Je vous prie, cher monsieur, de croire que je vous écris ces propositions hors d’usage de toute bonne foi. La publicité sous toutes ses formes fait partie de la réalité quotidienne de notre monde occidental, et il semblerait étrange que le cinéma, qui retransmet certaines données de ce monde, ne puisse également accueillir avec affection certaines « réclames », et doive les exclure au nom de je ne sais quelle pureté artistique.

Il importe donc de pouvoir choisir pour le cinéaste non seulement l’espace et le temps de la coupe, mais le ton et le style de l’oeuvre publicitaire elle-même, en accord avec le propriétaire, de façon à faire de cette coupure une liaison pour le bien commun des deux oeuvres.

Dans le cas présent, dans le souci de faire partager au coproducteur du film – c’est-à-dire TF 1 – des recettes supplémentaires, je suggère de redistribuer un pourcentage à fixer entre les différents coproducteurs – Hamster, TF 1 et nous, – même prélevé sur le prix fixé par la chaine pour cette ou ces insertions diverses.

Je pense que cette position est infiniment plus saine que celle défendue par la SACD et la société des réalisateurs, a qui est envoyée copie de cette lettre, car de même que la production et la diffusion ne doivent pas appartenir à quelques-uns dès lors qu’il s’agit de films, de même dès lors qu’il s’agit de films publicitaires.

De l’oseille en plus

Dans sa lettre – datée du 27 juin – adressée à la Société des auteurs, Jean-Luc Godard, après avoir rappelé les droits et les devoirs d’un auteur de film, attaque le problème des coupures publicitaires à la télévision, à propos d’A bout de souffle et de l’unique coupure demandée par M6.

Je souhaite sincèrement non pas une mais six coupures publicitaires, de façon à imposer une notion de continuité et de variation et non une notion d’exclusion.

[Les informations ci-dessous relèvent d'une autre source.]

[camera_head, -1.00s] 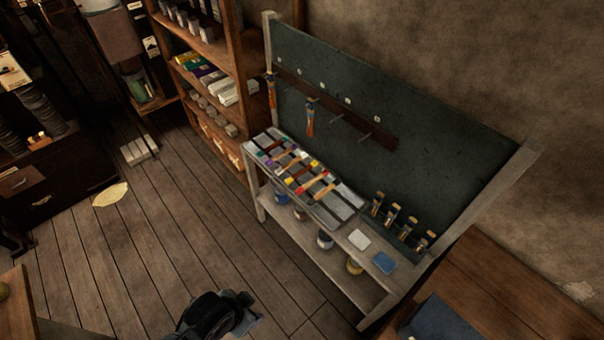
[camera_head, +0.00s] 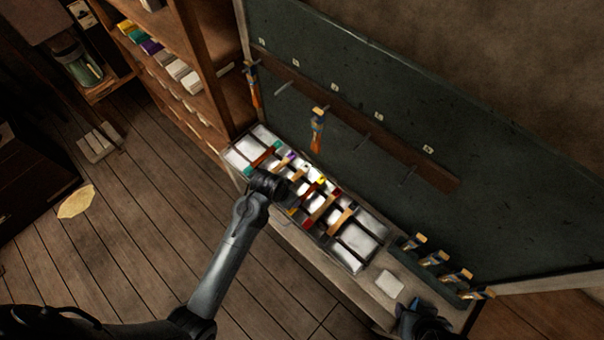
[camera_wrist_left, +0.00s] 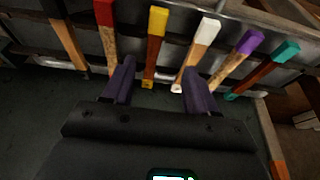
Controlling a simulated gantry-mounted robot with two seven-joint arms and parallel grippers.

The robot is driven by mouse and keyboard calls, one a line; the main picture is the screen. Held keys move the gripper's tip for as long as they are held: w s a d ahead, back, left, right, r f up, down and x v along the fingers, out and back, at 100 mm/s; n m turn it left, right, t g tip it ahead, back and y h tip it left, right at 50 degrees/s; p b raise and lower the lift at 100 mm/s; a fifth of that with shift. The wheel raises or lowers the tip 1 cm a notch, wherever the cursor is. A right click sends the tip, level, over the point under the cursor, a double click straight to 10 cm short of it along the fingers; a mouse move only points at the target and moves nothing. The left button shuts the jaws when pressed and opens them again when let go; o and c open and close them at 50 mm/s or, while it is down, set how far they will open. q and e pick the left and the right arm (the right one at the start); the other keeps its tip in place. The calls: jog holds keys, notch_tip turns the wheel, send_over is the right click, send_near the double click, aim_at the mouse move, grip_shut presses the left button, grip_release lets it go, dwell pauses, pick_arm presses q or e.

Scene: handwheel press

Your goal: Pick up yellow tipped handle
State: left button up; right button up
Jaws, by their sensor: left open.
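The yellow-tipped handle (camera_head: 320,181) lies in the tray on the bench, between a white-tipped and a red-tipped one. In the left wrist view, its yellow tip (camera_wrist_left: 157,22) points up and its wooden shaft runs down between my fingers. My left gripper (camera_wrist_left: 159,70) is open and holds nothing. The white-tipped handle (camera_wrist_left: 203,40) also runs down between the fingers, nearer the right one. In the head view my left gripper (camera_head: 270,184) is over the tray's left part. A dark shape (camera_head: 425,322) at the bottom edge may be my right gripper; its fingers are unclear.
Red (camera_wrist_left: 105,15), purple (camera_wrist_left: 248,42) and teal (camera_wrist_left: 283,52) tipped handles lie close alongside. The metal tray (camera_head: 352,262) has raised dividers.

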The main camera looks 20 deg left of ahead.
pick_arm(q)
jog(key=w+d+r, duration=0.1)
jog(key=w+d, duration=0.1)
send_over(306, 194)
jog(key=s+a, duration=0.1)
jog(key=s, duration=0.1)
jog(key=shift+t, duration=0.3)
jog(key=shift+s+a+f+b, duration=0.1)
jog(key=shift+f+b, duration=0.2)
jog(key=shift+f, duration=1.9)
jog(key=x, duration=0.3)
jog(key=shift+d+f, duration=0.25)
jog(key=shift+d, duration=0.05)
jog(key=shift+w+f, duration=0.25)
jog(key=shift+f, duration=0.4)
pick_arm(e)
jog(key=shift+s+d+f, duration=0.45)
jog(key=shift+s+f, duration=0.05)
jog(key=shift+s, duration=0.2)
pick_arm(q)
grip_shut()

Je vous joins ci-après les endroits où il me semble que ces variations seraient le mieux placées, et je suis tout à fait prêt à en discuter devant une table de montage, vidéo je pense, avec le ou les responsables de M6 – je ne sais pourquoi, mais cette lettre et ce chiffre me rappellent celui de l’arme favorite des GI’s au Vietnam, mais il y a peut-être, Freud toujours, un écran dans mes souvenirs.

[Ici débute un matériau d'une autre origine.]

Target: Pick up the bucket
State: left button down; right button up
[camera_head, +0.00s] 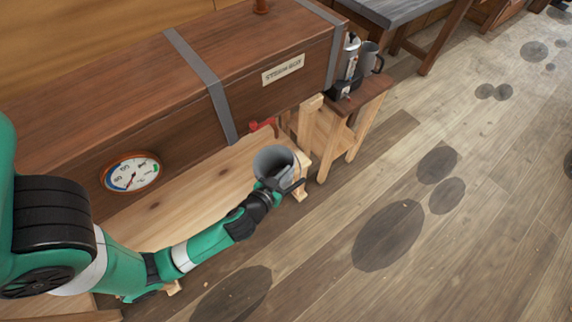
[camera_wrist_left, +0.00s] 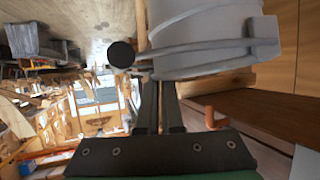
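The grey metal bucket (camera_head: 275,161) is at the right end of the light wooden bench, below the long wooden box; its open mouth faces up. My left gripper (camera_head: 270,184) is at the near side of the bucket. In the left wrist view the bucket (camera_wrist_left: 205,40) fills the top, with a band and a dark round knob (camera_wrist_left: 121,53) at its side. The two dark fingers (camera_wrist_left: 158,95) are close together, with their tips against the bucket's side at the band; they look shut on it. The exact grip is partly hidden. My right gripper is not in view.
The long wooden steam box (camera_head: 150,90) with metal straps and a round gauge (camera_head: 131,173) stands behind. A red tap (camera_head: 263,124) is just behind the bucket. A small wooden stand (camera_head: 340,125) holds a pot and mug. The plank floor (camera_head: 470,200) at right is clear.

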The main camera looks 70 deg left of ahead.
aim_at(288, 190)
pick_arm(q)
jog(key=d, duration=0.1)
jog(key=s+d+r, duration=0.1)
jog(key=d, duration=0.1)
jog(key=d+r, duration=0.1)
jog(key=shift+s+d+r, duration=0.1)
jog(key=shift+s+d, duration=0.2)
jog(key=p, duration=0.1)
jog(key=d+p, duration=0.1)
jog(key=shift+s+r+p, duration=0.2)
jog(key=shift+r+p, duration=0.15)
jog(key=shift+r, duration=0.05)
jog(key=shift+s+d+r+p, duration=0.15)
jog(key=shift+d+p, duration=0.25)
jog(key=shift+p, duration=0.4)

Pour la chaine, qui je crois dispose de peu d’annonceurs encore par rapport à ses soeurs ainées, ils pourraient offrir d’autres écrans gratuits à d’autres annonceurs, et si cela fait de l’oseille en plus – terme que j’employais à l’époque lorsque je souhaitais à M. de Beauregard du succès à l’entreprise – pourquoi ne pas la partager en trois parts égales, une pour la chaine, une pour les bonnes oeuvres de la SACD, et une pour votre serviteur – je me permets de vous faire souvenir du mot de M. Jean-Louis Barrault à M. André Malraux lorsque ce dernier envoya les CRS pour dégager l’Odéon : serviteur, oui, valet, non. Vous voyez bien qu’il faut plus que oui/non pour rester des hommes vaguement libres.

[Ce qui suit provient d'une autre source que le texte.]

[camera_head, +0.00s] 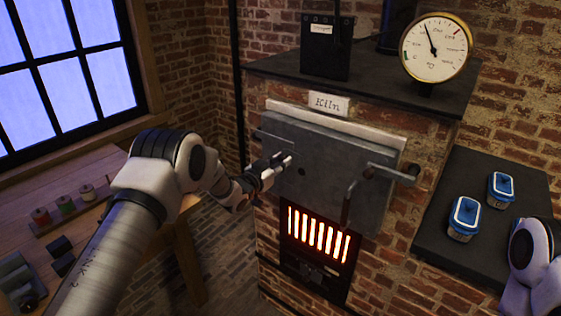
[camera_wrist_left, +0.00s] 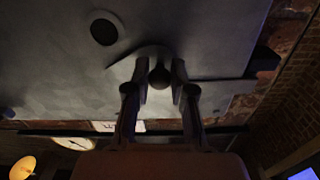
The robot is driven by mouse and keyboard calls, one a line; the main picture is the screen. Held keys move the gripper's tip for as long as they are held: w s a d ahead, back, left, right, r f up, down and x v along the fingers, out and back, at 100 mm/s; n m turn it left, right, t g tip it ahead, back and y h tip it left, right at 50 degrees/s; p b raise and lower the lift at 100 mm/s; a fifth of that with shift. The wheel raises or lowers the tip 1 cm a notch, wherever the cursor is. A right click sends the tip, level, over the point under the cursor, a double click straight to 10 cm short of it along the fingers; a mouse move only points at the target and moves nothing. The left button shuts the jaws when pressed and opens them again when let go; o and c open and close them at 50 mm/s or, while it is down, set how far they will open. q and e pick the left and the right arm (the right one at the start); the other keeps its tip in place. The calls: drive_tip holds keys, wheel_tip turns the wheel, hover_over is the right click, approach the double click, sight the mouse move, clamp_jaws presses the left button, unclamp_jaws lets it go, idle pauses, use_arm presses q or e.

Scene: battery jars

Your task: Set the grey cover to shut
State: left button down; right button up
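The grey kiln door (camera_head: 335,155) shows in the head view, and its underside-up face (camera_wrist_left: 60,70) fills the top of the left wrist view. A round dark hole (camera_wrist_left: 104,28) is in the door; it also shows in the head view (camera_head: 301,171). A small grey cover (camera_wrist_left: 150,50) with a dark knob (camera_wrist_left: 160,76) lies beside the hole, which is uncovered. My left gripper (camera_head: 284,160) is at the door's left part, its fingers on either side of the knob. Whether they press on it is unclear. My right gripper is out of view.
A bent handle (camera_head: 375,168) sticks out at the door's right. Glowing bars (camera_head: 317,235) are below. A gauge (camera_head: 436,48) and a black box (camera_head: 327,45) stand on top. Two blue-lidded containers (camera_head: 465,218) (camera_head: 501,189) are on the dark right shelf (camera_head: 440,240).

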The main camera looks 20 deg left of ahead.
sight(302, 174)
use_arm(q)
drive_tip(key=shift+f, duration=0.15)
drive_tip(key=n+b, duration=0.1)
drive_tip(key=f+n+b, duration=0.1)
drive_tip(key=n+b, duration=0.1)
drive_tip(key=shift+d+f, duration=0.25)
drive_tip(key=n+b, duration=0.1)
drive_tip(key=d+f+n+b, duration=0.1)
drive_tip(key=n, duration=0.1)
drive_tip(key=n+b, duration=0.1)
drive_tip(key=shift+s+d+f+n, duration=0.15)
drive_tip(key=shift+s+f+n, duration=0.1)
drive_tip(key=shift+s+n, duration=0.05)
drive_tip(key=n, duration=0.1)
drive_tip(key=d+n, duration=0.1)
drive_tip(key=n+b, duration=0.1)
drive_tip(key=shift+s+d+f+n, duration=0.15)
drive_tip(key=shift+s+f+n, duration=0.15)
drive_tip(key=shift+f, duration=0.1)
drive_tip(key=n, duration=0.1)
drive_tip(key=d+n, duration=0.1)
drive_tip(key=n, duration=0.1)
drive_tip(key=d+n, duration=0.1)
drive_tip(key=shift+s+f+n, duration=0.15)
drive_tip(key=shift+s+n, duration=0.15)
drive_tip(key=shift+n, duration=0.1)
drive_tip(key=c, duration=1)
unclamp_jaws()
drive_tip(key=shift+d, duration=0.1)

Ce que je désirerais aussi, c’est que cet affreux logo de M6 ne soit pas inscrit sur le haut de l’image, ni ailleurs, et, si j’en crois le texte publié au Journal officiel, cela est interdit par la loi. Néanmoins, comprenant le souci de M6 de ne pas se faire oublier de ses spectateurs, je propose de mettre en intertitres, faciles à composer en vidéo lors des opérations de télé-cinéma, les mots « aime six », qui ajouteront du mystère à ce film que j’avait pris pour un remake d’une série B américaine, et qui n’était qu’une nouvelle version d’Alice au pays des merveilles.

En souhaitant avoir répondu le mieux possible à votre demande et un plus large débat autour des droits et des devoirs des auteurs de films, je vous prie de croire à toute ma considération et à mes remerciements pour votre travail – les chèques viennent toujours très tardivement après le passage des oeuvres sur les antennes ou les câbles, mais j’imagine que la bureaucratie des chaines doit être plus importante que la vôtre. N’est-ce pas M. Franz Kafka qui disait que toute l’histoire de l’humanité est inscrite sur le papier à en-tête des ministères.

Textes initialement parus dans le journal Le Monde du lundi 4 juillet 1988.